Technology Review has a look at one component of the smart grid that should be moving slower than the others: smart appliances - CES: Smart Grid, Smarter Home.
It's been quite a while since appliances had any prominence at a high tech show: images of women immaculately dressed in evening gowns while demonstrating the magic of microwave oven technology at the 1964 World's Fair spring to mind. When LG discussed its new technology for fridges and washing machines alongside its smartphones and Internet-enabled TVs at its press conference on Wednesday, there were actually some sniggers from the audience. But after many years of producing essentially commodity products, appliance manufacturers are gearing up for a rejuvenated market as electrical utilities begin to roll out smart meters and homeowners are encouraged to install or upgrade to appliances that can communicate with these meters.
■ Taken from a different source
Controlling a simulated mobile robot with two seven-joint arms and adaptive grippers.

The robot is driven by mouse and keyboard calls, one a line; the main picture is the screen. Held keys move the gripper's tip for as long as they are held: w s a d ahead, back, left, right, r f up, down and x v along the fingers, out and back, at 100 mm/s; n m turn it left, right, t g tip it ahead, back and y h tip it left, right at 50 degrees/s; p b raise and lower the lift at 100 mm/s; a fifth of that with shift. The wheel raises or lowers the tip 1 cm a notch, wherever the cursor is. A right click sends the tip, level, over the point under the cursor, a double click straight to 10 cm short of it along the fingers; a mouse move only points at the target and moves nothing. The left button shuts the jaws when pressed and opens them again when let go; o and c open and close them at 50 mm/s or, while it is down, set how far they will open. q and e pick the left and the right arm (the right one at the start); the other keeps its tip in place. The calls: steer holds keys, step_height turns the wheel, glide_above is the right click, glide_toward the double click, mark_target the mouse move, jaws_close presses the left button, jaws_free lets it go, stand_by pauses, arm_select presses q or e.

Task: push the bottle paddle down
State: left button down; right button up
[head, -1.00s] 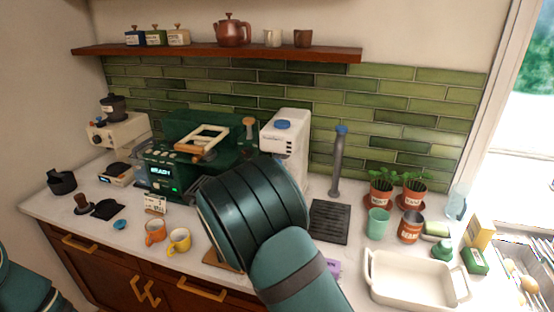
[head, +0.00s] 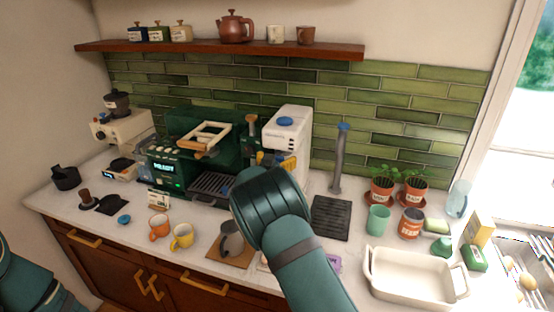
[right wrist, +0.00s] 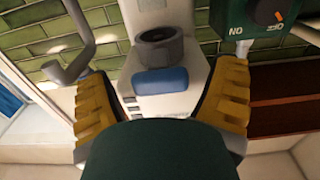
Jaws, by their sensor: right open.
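My right gripper (head: 274,160) is in front of the dispenser. Its yellow fingers are apart and empty in the right wrist view (right wrist: 162,85), with the blue paddle between them in the picture. Contact cannot be told. My left gripper is out of frame.
The green coffee machine (head: 172,152) stands close on the left. A grey tap (head: 340,158) with a blue top and a black drip tray (head: 332,218) are on the right. A steel jug (head: 231,240) and mugs stand in front.

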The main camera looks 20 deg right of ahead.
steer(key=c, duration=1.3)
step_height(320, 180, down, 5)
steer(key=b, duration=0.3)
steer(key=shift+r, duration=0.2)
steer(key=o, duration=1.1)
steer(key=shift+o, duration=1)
The ability to communicate with the meter means that these appliances can adjust their behavior as the price of electricity varies due to demand: for example, a fridge might postpone its automatic defrost cycle to an off-peak time, or a dish washer might suggest setting a delay of a couple of hours before washing its load (in the latter case, the user would have the option to override the machine's recommendation if they needed clean plates sooner rather than later.)
General Electric has developed a complete suite of smart appliances, including a fridge, dish washer, electric oven, clothes washer, dryer, and hot water heater that all have Zigbee radios for communicating either directly with a smart meter or with the company's Nucleus Energy Manager. The latter is plugged into a spare power socket. It uses Zigbee to talk with the smart meter, appliances, and any electric vehicle you might own, and communicates with users via a PC or smartphone interface over WiFi. It lets users see usage and price data, and program some parameters, such as at what electricity price point or battery charge status they would like to suspend vehicle charging (for example, if their car is 90 percent charged, they might want to stop charging at peak times, but if the battery is tapped out they probably would like to charge regardless of the price.) The water heater is already on the market, and the other appliances will be available to home owners in 2011 through utilities; mass market release is scheduled for 2012.
As the rollout of the smart gird, and therefore the value of smart meter-enabled appliances, is largely in the hands of utilities, some manufacturers, like Kenmore, are holding off on including smart grid functionality into their products, but they are already designing for it. When the smart grid gathers more momentum they expect to be able to quickly drop in the required hardware into their lines of appliances.